1.7.2. Control pool¶
.pool.init: The control pool is initialized by a call to
PoolInit()
during ArenaCreate()
.
.pool.ready: All the other fields in the arena are made
checkable before calling PoolInit()
, so PoolInit()
can
call ArenaCheck(arena)
. The pool itself is, of course, not
checkable, so we have a field arena->poolReady
, which is false
until after the return from PoolInit()
. ArenaCheck()
only checks the pool if poolReady
.
1.7.3. Traces¶
.trace: arena->trace[ti]
is valid if and only if
TraceSetIsMember(arena->busyTraces, ti)
.
.trace.create: Since the arena created by
ArenaCreate()
has arena->busyTraces = TraceSetEMPTY
, none
of the traces are meaningful.
.trace.invalid: Invalid traces have signature SigInvalid
,
which can be checked.
1.7.4. Polling¶
.poll.fields: There are three fields of a arena used for
polling: pollThreshold
, insidePoll
, and clamped
(see
above). pollThreshold
is the threshold for the next poll: it is
set at the end of ArenaPoll()
to the current polling time plus
ARENA_POLL_MAX
.
1.7.5. Location dependencies¶
.ld.epoch: arena->epoch
is the “current epoch”. This is
the number of ‘flips’ of traces in the arena since the arena was
created.

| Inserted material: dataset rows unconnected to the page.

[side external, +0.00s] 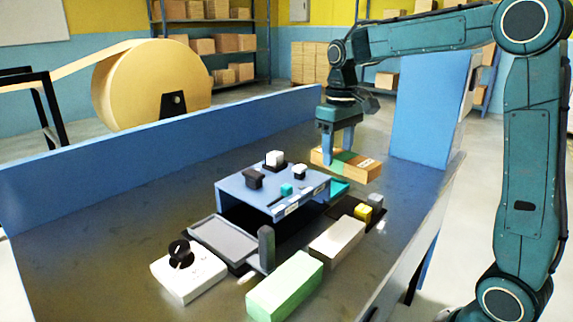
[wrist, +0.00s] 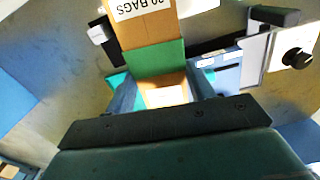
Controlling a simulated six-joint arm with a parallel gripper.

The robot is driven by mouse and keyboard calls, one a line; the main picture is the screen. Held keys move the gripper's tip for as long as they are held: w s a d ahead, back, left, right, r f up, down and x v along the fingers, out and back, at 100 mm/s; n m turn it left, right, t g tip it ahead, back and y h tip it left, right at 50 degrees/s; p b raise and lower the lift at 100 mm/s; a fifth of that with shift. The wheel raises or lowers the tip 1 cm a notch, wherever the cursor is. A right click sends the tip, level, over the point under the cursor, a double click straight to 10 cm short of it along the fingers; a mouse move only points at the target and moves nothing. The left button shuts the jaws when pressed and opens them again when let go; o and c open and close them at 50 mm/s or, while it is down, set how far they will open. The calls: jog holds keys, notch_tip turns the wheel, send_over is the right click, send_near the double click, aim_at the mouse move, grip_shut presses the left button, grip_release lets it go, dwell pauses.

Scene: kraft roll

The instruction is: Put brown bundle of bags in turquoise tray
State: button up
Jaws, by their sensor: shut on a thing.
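The brown bundle of bags (side external: 368,173) has a green band around its middle and a white label. My gripper (side external: 338,150) is shut on it near the band, with one finger on each side. In the wrist view the bundle (wrist: 165,78) sits between the fingers of my gripper (wrist: 161,88), its printed end pointing away. The turquoise tray (side external: 339,188) shows only in part, below the bundle in the side view. In the wrist view, bits of the tray (wrist: 118,82) show beside the bundle. I cannot tell whether the bundle touches the tray.
A blue stand (side external: 241,188) with small black, white and turquoise items is left of the tray. A dark tray (side external: 343,208) with a yellow block is in front. A pale bundle (side external: 337,240), green bundle (side external: 285,287) and white knob box (side external: 188,277) lie nearer. A blue wall bounds the back.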

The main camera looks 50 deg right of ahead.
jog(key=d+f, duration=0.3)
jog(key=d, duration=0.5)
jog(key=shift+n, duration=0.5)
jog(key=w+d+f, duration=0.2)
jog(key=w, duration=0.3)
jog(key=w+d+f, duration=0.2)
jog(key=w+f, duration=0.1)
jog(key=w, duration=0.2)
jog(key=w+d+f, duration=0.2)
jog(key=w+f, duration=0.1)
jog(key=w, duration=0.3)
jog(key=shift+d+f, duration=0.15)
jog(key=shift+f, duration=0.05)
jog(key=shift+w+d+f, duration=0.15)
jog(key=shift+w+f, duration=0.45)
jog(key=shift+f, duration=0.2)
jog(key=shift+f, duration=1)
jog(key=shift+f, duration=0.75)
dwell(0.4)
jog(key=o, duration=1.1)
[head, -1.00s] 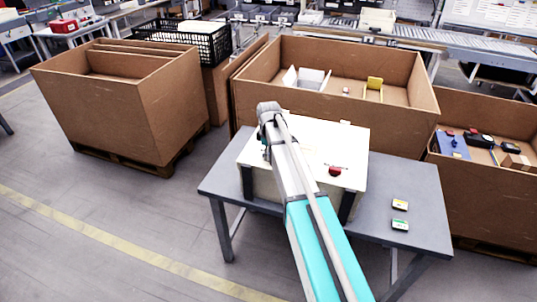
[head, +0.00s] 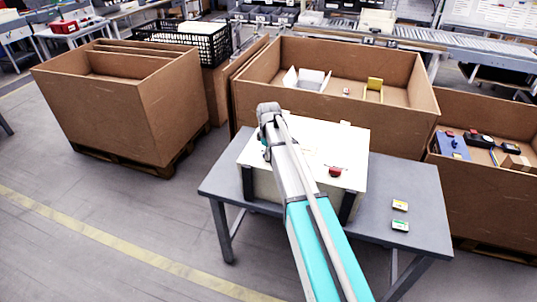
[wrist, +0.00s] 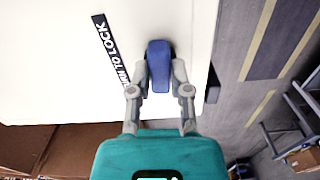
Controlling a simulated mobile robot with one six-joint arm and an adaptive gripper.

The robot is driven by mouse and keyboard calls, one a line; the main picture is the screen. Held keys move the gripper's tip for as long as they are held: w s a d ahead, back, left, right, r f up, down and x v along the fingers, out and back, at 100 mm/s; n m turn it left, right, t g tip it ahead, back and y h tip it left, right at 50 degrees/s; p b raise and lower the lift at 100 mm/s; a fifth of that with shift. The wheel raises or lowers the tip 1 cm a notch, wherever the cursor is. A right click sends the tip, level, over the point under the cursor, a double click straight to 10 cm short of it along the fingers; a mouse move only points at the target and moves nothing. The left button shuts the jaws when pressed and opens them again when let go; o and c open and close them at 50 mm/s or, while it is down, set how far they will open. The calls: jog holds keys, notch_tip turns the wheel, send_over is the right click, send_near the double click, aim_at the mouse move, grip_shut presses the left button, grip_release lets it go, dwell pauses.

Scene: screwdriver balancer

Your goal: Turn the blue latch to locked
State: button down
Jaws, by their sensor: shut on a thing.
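The blue latch (wrist: 158,62) sits on the white panel (wrist: 60,80) in the wrist view, its long side running roughly up and down the picture. My gripper (wrist: 159,75) has its two fingers on either side of the latch and is shut on it. Beside it, to the left, is a black label (wrist: 112,50) whose readable part says "TO LOCK". In the head view the white panel (head: 312,145) is the top of a box on a grey table. My arm hides the latch there. A red knob (head: 335,172) is on the panel's right part.
The grey table (head: 415,180) carries two small labelled blocks, one yellow (head: 400,205) and one green (head: 400,225), at the right. Large cardboard bins (head: 130,110) stand behind and to the left. The floor in front is clear.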

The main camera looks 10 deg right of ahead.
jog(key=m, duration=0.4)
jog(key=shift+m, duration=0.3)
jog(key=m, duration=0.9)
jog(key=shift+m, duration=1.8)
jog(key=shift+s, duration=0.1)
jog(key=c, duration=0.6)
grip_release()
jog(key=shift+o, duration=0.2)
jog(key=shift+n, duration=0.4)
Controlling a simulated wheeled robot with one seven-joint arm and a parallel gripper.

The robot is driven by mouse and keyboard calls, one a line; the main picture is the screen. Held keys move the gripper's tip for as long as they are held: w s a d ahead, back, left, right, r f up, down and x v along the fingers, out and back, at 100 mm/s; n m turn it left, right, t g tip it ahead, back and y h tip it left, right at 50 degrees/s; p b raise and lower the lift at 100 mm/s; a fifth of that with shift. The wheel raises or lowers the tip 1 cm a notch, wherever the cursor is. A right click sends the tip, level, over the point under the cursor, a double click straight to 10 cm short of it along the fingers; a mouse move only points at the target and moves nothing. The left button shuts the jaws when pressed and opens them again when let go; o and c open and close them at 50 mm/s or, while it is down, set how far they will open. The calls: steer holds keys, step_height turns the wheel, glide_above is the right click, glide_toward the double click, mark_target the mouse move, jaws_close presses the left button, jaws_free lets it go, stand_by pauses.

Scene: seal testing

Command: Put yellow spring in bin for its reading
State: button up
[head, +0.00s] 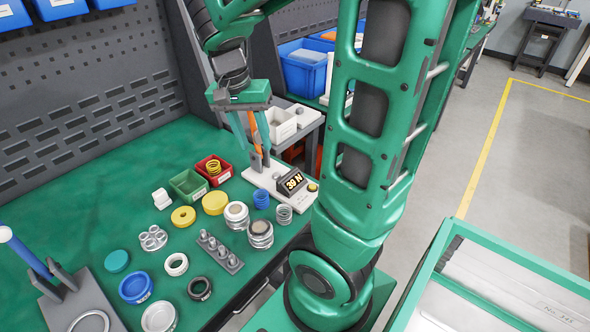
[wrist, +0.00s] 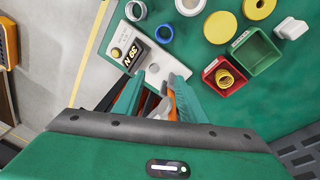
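The yellow spring (head: 213,167) sits inside the red bin (head: 226,174). The wrist view also shows the spring (wrist: 229,77) in the red bin (wrist: 213,70). The tester (head: 255,175) is a pale block, and its display (head: 291,181) reads 39 N; the display (wrist: 134,54) shows in the wrist view too. My gripper (head: 259,150) points down over the tester's far end, right of the red bin. Its fingers (wrist: 158,78) stand apart with no spring between them. An orange part and a grey part show between the fingers; I cannot tell whether they touch.
A green bin (head: 188,187) stands left of the red bin. A blue spring (head: 261,199) and a silver spring (head: 284,214) stand in front of the tester. Yellow discs, rings and several metal parts cover the near mat. The mat's back left is clear.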

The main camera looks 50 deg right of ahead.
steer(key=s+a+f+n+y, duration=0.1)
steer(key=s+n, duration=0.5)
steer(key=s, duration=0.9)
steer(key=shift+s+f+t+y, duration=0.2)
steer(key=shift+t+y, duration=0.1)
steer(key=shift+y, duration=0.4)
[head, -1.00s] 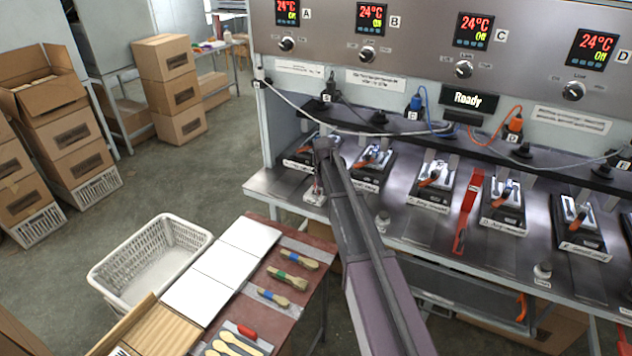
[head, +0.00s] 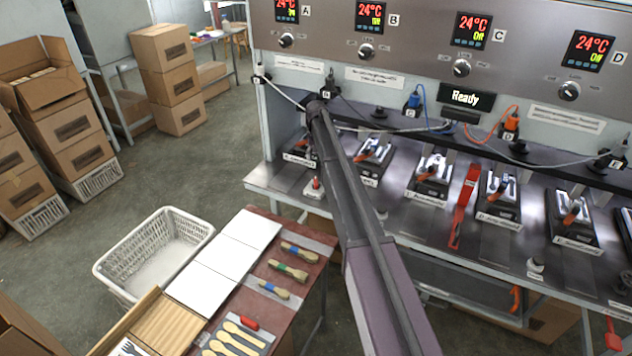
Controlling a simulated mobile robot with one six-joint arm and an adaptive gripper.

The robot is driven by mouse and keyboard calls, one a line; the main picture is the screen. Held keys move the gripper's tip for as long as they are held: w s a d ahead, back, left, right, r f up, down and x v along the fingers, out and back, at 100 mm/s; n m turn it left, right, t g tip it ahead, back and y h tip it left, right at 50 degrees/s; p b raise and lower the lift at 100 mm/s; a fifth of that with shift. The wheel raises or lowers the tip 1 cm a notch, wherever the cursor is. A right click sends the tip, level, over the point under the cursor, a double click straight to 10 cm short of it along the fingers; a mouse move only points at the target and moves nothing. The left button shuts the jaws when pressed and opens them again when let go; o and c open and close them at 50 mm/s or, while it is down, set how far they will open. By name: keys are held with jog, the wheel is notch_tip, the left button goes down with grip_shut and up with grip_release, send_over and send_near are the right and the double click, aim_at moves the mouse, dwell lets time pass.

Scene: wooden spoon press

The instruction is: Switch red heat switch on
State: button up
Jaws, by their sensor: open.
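A small white fitting with a red top (head: 315,187) stands at the front left edge of the steel press bench (head: 262,180); it may be the red heat switch, but its position is too small to read. My gripper (head: 316,107) is at the far end of my arm, above and behind that fitting and apart from it, in front of the left end of the press. It is open and looks empty; its fingertips are mostly hidden. Red-digit displays A (head: 287,9), B (head: 369,15), C (head: 470,29) and D (head: 588,50) read about 24°C.
Several press stations line the bench, with a red lever (head: 464,205) among them. Cables cross the panel front. A "Ready" sign (head: 465,97) is lit. A table (head: 312,262) with spoons and white boards, and a white basket (head: 150,262), stand at left.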

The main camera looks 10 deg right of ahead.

From the mutator’s point of view locations change atomically
at flip.
.ld.history: arena->history
is an array of
ARENA_LD_LENGTH
elements of type RefSet
. These are the
summaries of moved objects since the last ARENA_LD_LENGTH
epochs.
If e
is one of these recent epochs, then
arena->history[e % ARENA_LD_LENGTH]
is a summary of (the original locations of) objects moved since epoch
e
.
.ld.prehistory: arena->prehistory
is a RefSet
summarizing the original locations of all objects ever moved. When
considering whether a really old location dependency is stale, it is
compared with this summary.
1.7.6. Roots¶
.root-ring: The arena holds a member of a ring of roots in the arena. It holds an incremental serial which is the serial of the next root.